_The exercise_
Make an exact copy, from the records below, of the lines from the line containing "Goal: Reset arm" to the line containing "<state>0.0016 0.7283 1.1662", both lines included, excluding pictures.
= = = =
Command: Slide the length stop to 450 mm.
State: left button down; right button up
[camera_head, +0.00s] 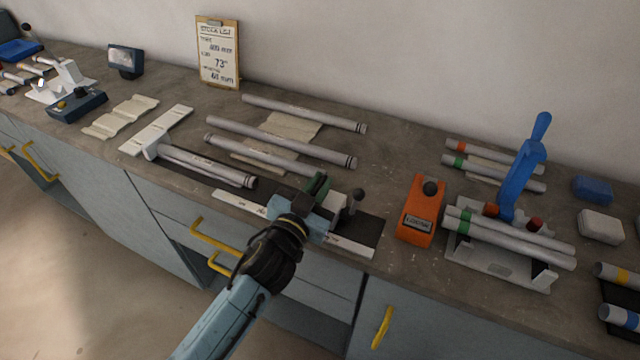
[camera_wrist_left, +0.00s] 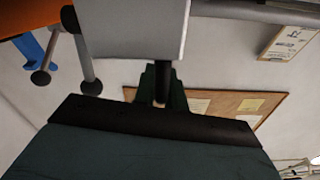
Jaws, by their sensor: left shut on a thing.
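The length stop (camera_head: 336,202) is a pale grey block with a dark ball-knobbed lever (camera_head: 357,196) at its right. It stands over the pale scale strip (camera_head: 349,245) at the bench's front edge. My left gripper (camera_head: 319,190) reaches in from the front and is shut on the stop, hiding part of it. In the left wrist view, the grey block (camera_wrist_left: 130,32) is close above the dark green fingers (camera_wrist_left: 160,88), with the knobbed lever (camera_wrist_left: 88,75) to its left. The scale marks are too small to read. My right gripper is not in view.
An orange box (camera_head: 420,215) with a small display stands right of the stop. Grey tubes (camera_head: 205,165) lie to the left and behind. A blue-handled press (camera_head: 520,170) and banded tubes stand at right. A stock list clipboard (camera_head: 218,55) leans on the wall.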

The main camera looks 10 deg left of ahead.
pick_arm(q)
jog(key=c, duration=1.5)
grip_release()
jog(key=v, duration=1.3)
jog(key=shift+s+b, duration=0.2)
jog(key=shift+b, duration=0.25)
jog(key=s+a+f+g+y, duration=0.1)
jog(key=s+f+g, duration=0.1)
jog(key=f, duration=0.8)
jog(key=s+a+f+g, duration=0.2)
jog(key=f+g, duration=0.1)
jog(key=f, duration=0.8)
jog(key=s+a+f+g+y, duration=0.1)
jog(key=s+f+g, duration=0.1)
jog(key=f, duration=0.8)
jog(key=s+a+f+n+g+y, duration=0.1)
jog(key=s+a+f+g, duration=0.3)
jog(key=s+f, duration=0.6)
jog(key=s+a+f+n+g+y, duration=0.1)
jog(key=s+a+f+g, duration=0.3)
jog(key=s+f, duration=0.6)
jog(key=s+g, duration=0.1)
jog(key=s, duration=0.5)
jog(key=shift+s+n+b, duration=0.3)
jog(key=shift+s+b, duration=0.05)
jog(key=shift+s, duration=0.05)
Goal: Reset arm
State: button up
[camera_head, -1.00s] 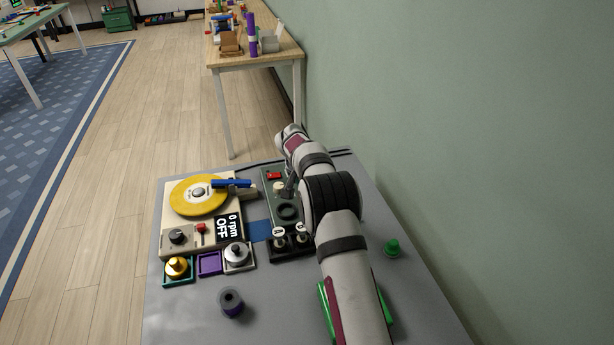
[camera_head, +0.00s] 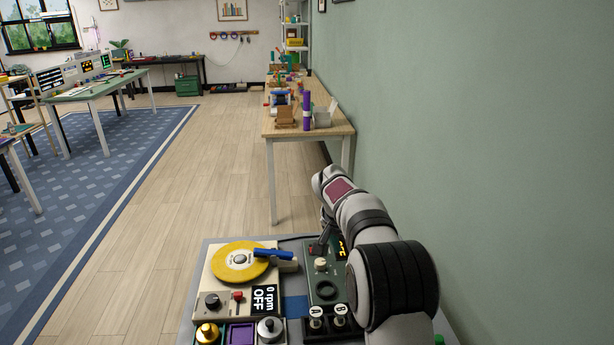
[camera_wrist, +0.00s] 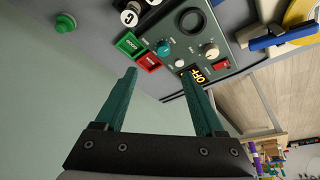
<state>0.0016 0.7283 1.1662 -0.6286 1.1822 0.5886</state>
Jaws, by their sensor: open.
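My gripper (camera_wrist: 160,73) is open and empty in the wrist view, its two teal fingers apart with nothing between them. In the head view my gripper (camera_head: 317,248) hangs at the far end of my arm, over the far part of a dark green control panel (camera_head: 324,299). In the wrist view the panel (camera_wrist: 190,45) lies beyond the fingertips, with an OFF display (camera_wrist: 197,74), a pale knob (camera_wrist: 209,50) and a teal knob (camera_wrist: 164,47). My arm hides the panel's right side in the head view.
A turntable with a yellow disc (camera_head: 238,262) reads OFF, left of the panel. Gold (camera_head: 207,333) and silver (camera_head: 270,328) knobbed pieces sit at the front. A green wall (camera_head: 500,150) rises close on the right. A wooden table (camera_head: 310,122) stands beyond open floor.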

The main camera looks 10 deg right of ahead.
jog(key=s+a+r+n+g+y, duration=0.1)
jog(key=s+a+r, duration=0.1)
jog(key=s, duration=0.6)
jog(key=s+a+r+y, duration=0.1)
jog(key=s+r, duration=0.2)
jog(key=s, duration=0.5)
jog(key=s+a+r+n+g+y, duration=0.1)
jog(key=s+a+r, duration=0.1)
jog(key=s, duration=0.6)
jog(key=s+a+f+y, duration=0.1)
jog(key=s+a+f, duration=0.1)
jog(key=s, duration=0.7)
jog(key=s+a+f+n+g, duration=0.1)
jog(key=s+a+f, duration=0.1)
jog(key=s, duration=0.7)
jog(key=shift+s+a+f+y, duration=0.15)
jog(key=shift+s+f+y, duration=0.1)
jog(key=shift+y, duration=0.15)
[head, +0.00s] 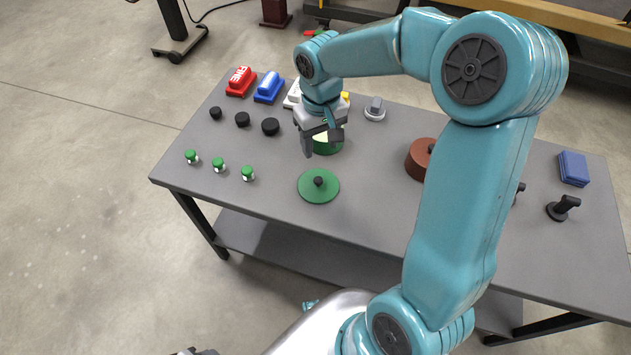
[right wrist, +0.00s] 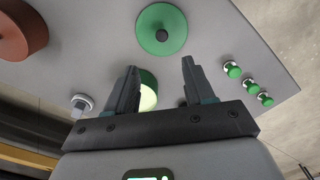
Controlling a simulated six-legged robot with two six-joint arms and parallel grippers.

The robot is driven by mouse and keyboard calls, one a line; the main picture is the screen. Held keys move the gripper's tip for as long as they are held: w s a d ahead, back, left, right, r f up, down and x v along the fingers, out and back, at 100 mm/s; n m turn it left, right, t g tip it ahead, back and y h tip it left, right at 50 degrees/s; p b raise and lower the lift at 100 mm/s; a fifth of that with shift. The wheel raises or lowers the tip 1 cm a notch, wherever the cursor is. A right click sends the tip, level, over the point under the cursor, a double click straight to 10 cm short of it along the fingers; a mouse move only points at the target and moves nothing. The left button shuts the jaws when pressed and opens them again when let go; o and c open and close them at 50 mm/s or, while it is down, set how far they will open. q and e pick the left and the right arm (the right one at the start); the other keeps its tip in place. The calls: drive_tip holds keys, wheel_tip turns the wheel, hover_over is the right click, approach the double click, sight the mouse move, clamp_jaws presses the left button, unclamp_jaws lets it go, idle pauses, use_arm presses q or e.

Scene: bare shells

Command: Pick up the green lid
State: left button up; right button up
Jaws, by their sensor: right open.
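The green lid (head: 308,192) is a flat round disc with a black knob in its middle. It lies on the grey table near the front edge, and it also shows in the right wrist view (right wrist: 150,24) beyond the fingertips. My right gripper (head: 321,146) is open and empty above the table, behind the lid and apart from it. In the right wrist view its two fingers (right wrist: 160,66) stand apart below the lid. A green round container with a pale inside (head: 329,149) stands behind the lid, partly hidden by the gripper. My left gripper does not show clearly.
Small green-capped jars (head: 218,164) and black round pieces (head: 242,119) stand left of the lid. Red (head: 240,82) and blue (head: 268,88) blocks stand at the back left. A brown round container (head: 416,160) stands right. The table around the lid is clear.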

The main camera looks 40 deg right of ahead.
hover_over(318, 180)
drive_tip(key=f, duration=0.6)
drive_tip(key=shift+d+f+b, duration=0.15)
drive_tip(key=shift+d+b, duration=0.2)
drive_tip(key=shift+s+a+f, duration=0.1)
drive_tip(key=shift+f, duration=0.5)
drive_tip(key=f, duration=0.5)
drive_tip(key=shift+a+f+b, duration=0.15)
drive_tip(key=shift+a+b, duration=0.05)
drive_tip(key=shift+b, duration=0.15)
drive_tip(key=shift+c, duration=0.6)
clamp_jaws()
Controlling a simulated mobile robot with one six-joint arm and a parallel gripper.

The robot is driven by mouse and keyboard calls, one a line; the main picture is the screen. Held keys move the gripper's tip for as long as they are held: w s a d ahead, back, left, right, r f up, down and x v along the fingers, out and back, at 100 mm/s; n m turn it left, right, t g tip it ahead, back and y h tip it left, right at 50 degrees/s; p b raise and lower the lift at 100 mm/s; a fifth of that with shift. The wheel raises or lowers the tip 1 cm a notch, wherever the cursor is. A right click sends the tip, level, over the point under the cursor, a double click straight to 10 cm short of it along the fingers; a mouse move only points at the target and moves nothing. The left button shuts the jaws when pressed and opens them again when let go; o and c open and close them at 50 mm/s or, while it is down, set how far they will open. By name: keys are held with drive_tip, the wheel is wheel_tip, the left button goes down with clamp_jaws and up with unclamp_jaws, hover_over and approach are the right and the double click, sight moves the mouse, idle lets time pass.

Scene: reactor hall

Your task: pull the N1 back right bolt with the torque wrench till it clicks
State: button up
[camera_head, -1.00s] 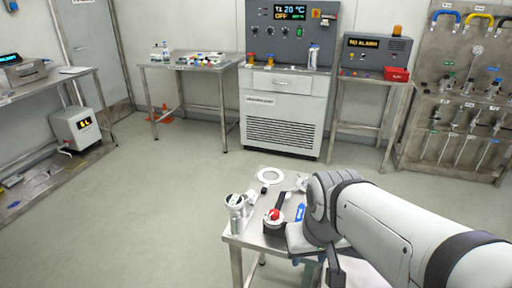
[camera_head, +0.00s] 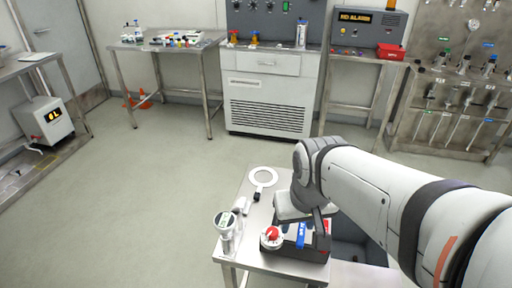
= = = =
_Result for this exercise_
Goal: Reset arm
State: button up
[camera_head, -1.00s] 
[camera_head, +0.00s] 
[camera_wrist, +0.00s] 
<state>0.0016 0.7283 1.1662 -0.6286 1.1822 0.5886</state>

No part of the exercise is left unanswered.